次世代ZEH+は交付要件が少し厳しくなります。

  • 対象となる住宅:ZEH₊、Nearly ZEH₊ (寒冷地、低日射地域、多雪地域のみ)
  • 交付要件:ZEH₊の性能を満たすこと、以下の5項目のうちいずれか1つ以上導入すること:①蓄電システム②V2H(充放電システム)③燃料電池④太陽熱利用温水システム⑤太陽光発電10kW以上
  • 補助額:100万円/戸
  • 公募方法:先着方式
  • 追加補助額:蓄電システム(定置型)2万円/kWhか補助対象経費の1/3又は20万円のいずれか低い額を加算、V2H充電設備(充放電設備)補助対象経費の1/2または75万円のいずれか低い額を加算、燃料電池:2万円/台、太陽熱利用温水システム【液体式】17万円/戸【空気式】60万円/戸
  • 事業者:経済産業省
  • 参考ホームページ:https://sii.or.jp/meti_zeh04/

次世代HEMS実証事業

次世代HEMS実証事業は補助額が最高額です。その分、交付要件も最も厳しくなります。

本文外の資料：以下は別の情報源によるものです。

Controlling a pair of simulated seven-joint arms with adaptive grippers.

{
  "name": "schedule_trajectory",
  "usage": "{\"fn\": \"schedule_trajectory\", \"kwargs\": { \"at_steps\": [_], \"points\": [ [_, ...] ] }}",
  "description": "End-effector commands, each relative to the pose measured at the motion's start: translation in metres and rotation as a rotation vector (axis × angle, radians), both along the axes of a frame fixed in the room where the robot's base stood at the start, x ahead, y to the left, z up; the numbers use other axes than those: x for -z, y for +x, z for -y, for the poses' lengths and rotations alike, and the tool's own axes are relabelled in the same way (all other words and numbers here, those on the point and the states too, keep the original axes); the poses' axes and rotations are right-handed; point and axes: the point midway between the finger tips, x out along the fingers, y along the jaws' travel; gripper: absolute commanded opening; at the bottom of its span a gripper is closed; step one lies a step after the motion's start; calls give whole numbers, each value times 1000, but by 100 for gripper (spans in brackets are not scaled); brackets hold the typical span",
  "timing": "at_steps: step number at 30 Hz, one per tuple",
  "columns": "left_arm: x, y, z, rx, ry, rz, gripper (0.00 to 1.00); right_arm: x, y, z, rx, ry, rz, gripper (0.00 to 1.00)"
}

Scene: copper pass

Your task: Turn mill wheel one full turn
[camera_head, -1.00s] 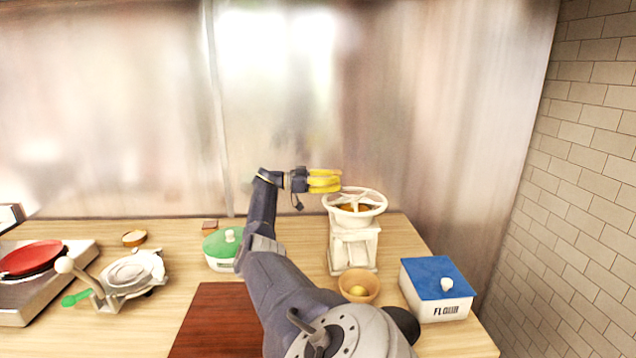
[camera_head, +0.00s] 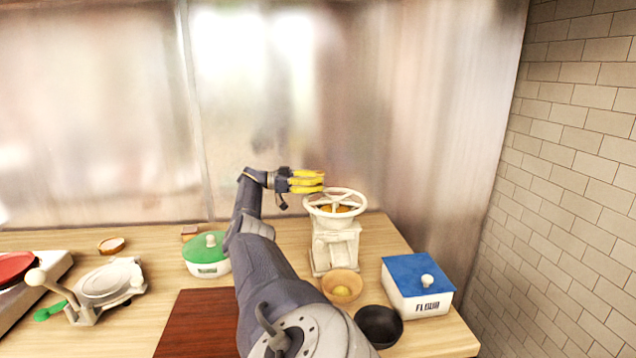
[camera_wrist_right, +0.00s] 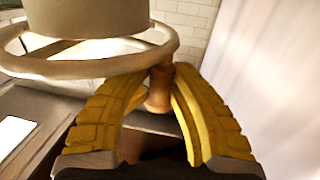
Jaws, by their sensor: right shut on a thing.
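The mill (camera_head: 334,247) is cream-white and stands upright on the wooden counter, with a spoked wheel (camera_head: 350,210) flat on top. My right gripper (camera_head: 322,181) has yellow fingers and is at the far left of the wheel's rim. In the right wrist view, the two fingers (camera_wrist_right: 160,85) are closed about a brown handle (camera_wrist_right: 160,92) by the wheel's rim (camera_wrist_right: 95,66). The fingers hide part of the handle. My left gripper is in neither view.
A tan bowl (camera_head: 341,288) with something yellow in it stands before the mill. A dark bowl (camera_head: 379,327) and the blue-lidded flour box (camera_head: 414,275) are to the right. A green-lidded pot (camera_head: 207,254) and a brown board (camera_head: 196,325) lie left. A metal wall stands behind.

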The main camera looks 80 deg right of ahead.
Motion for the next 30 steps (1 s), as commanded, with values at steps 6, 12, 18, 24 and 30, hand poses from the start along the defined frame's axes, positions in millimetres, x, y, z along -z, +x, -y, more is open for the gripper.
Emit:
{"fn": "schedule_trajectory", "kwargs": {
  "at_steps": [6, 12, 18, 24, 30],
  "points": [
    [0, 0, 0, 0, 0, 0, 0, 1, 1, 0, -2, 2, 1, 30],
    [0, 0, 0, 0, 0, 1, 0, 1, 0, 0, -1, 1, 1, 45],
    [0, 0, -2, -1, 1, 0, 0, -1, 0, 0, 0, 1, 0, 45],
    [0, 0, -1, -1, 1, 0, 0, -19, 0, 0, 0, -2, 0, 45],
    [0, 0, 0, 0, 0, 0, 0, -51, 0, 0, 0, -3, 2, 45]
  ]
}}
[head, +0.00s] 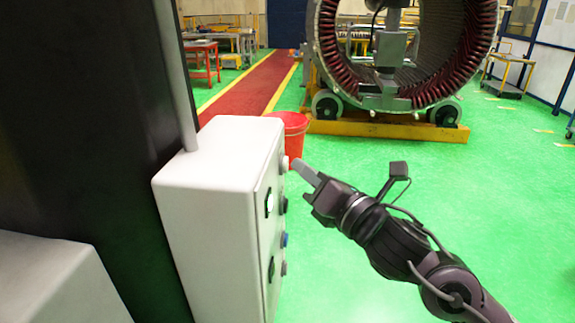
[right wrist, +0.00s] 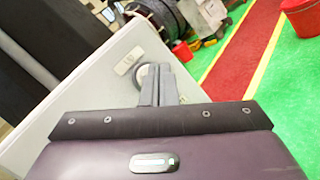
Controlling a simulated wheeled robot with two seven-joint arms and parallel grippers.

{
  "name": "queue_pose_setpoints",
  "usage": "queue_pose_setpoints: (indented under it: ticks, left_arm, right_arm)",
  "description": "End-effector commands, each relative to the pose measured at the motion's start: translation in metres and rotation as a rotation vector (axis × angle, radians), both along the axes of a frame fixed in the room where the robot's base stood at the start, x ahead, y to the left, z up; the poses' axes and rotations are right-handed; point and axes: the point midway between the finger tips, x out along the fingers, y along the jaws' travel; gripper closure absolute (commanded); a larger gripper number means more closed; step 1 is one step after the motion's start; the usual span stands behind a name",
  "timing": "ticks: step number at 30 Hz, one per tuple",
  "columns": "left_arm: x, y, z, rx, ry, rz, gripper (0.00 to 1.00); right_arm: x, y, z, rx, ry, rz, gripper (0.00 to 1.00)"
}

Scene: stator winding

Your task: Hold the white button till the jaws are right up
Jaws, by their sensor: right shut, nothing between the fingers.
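A pale control box (head: 215,165) stands at the left in the head view, with several buttons on its right-hand face. The topmost is a whitish button (head: 284,163); black and blue ones sit below it. My right gripper (head: 297,166) has its fingers shut and empty, their tips level with the whitish button and very close to it. I cannot tell whether they touch it. My left gripper is not in view. I cannot make out the jaws for certain.
A large stator (head: 322,45) with red windings stands on a yellow base (head: 350,129) at the back, a grey device inside it. A red bucket (head: 296,136) stands behind the box. A dark column rises at the left.

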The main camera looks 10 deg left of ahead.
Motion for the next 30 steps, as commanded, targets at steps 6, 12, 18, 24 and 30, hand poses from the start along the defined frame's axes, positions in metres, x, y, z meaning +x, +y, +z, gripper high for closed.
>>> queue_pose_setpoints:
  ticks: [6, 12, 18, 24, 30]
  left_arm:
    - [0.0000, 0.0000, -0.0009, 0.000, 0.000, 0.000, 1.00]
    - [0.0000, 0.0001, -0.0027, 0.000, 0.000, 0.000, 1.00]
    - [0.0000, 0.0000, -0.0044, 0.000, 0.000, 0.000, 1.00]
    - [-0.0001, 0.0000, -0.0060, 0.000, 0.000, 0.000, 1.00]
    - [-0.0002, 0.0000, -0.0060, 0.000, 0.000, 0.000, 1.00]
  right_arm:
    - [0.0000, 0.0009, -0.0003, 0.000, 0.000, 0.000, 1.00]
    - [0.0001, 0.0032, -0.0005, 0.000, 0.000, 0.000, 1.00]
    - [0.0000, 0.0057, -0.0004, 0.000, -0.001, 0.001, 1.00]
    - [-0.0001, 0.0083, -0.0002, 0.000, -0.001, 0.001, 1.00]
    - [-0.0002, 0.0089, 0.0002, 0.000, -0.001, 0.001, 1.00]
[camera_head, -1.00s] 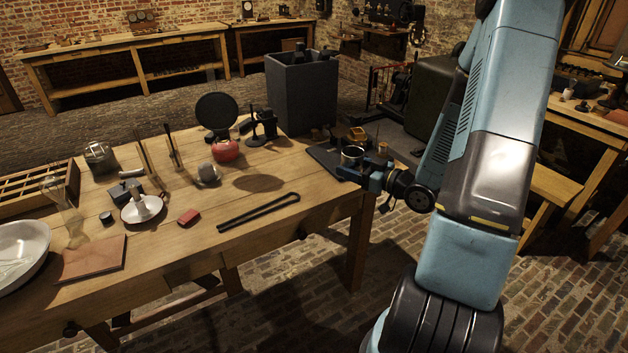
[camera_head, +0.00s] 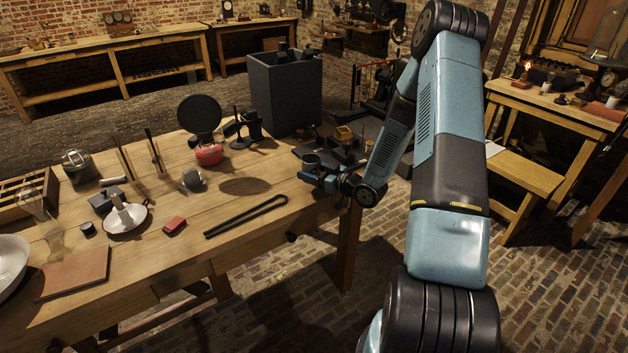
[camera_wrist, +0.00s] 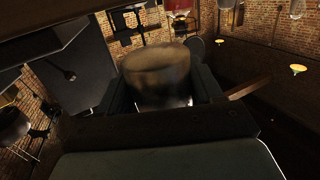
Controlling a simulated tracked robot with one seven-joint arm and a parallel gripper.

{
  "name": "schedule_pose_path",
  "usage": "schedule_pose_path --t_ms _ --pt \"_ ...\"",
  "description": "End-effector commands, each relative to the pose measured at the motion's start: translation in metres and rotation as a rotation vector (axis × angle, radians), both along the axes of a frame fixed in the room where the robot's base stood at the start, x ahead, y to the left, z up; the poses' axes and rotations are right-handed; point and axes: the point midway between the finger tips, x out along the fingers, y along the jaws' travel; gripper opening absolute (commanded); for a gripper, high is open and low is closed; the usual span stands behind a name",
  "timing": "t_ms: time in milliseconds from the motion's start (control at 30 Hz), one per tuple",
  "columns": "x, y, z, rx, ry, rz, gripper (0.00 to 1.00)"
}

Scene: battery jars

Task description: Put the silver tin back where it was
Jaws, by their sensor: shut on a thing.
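The silver tin (camera_head: 311,161) is upright in my gripper (camera_head: 314,172), near the right end of the wooden table. In the wrist view the tin (camera_wrist: 157,75) fills the space between the two dark fingers (camera_wrist: 160,92) and looks blurred. My gripper is shut on it. The tin appears at or just above the dark board at the table's right end; I cannot tell whether its base touches anything. The fingers hide its lower part.
A tall grey bin (camera_head: 285,92) stands behind the tin. A small brass-coloured box (camera_head: 343,134) is behind it to the right. Black tongs (camera_head: 245,216) lie to the front left, and a red pot (camera_head: 209,154) stands farther left. The tabletop between the tongs and gripper is bare.

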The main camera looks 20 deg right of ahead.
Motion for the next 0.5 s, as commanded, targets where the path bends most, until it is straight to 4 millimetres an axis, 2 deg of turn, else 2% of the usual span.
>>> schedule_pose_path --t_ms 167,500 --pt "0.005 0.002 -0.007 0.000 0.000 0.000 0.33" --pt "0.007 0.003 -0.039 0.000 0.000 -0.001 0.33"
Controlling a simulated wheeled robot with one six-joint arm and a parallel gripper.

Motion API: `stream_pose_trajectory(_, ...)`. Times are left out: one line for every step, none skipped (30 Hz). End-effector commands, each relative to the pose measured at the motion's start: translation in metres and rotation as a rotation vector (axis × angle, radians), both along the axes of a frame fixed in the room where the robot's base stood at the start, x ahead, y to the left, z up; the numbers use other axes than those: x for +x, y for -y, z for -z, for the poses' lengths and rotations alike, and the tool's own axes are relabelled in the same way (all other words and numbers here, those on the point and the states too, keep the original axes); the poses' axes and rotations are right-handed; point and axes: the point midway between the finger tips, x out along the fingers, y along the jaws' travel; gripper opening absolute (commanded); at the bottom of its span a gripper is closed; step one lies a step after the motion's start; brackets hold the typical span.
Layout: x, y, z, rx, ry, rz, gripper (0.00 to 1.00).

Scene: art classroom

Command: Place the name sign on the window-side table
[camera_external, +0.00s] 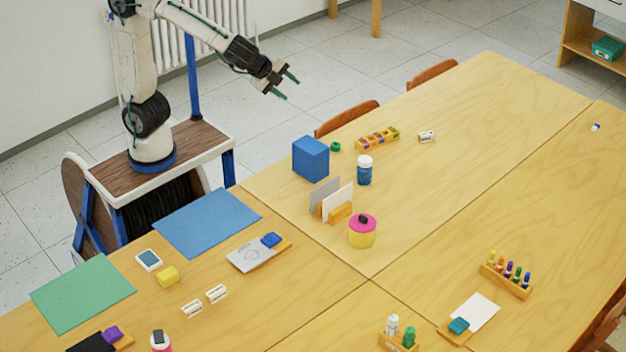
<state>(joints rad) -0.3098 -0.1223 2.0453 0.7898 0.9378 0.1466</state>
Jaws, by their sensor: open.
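Several small white signs with dark marks stand on the tables. Two, a left one (192,309) and a right one (217,294), are side by side on the near left table (260,315). A third sign (426,137) stands on the far table (470,110), right of a wooden tray. Their print is too small to read, so I cannot tell which is the name sign. My gripper (288,87) is open and empty, raised in the air beyond the tables' far edge, apart from every sign.
A blue box (311,158), a blue-labelled jar (365,171), a card holder (338,205) and a pink-lidded pot (362,231) crowd the far table's left part. Blue (207,222) and green (83,293) sheets lie at left. Chairs (347,118) line the far edge.

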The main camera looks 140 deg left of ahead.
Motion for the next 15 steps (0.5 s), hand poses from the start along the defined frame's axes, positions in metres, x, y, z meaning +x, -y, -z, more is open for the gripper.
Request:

  • 対象となる住宅:ZEH₊、Nearly ZEH₊ (寒冷地、低日射地域、多雪地域のみ)
  • 交付要件:ZEH₊の性能を満たすこと、高度エネルギーシステム(HEMS)を導入すること、蓄電池システムまたはV2H(充放電システム)を導入すること、AIやIOT技術を使用し最適制御を行う仕組みを設けること
  • 補助額:112万円/戸
  • 公募方法:先着方式
  • 追加補助額:蓄電システム(定置型)2万円/kWh、 補助対象経費の1/3又は20万円のいずれか低い額を加算、V2H(充放電設備)補助対象経費の1/2または75万円のいずれか低い額を加算、燃料電池2万円/台、太陽熱利用温水システム【液体式】17万円/戸【空気式】60万円/戸
  • 事業者:経済産業省
  • 参考ホームページ:https://sii.or.jp/meti_zeh05/zeh_plus_hems/public.html

まとめ

Nearly ZEH+は、敷地の条件や予算に制限がある中でも省エネを追求する住宅設計の一つです。Nearly ZEH+は完全な自給自足が難しい条件でも、エネルギー効率を高められます。多様なニーズに柔軟に対応しながら、持続可能な生活を目指すという合理的で現実的な選択肢です。このような住まいを選ぶことで、初期費用と長期の運用コストのバランスも取りやすく、持続可能な生活が手の届くものとなります。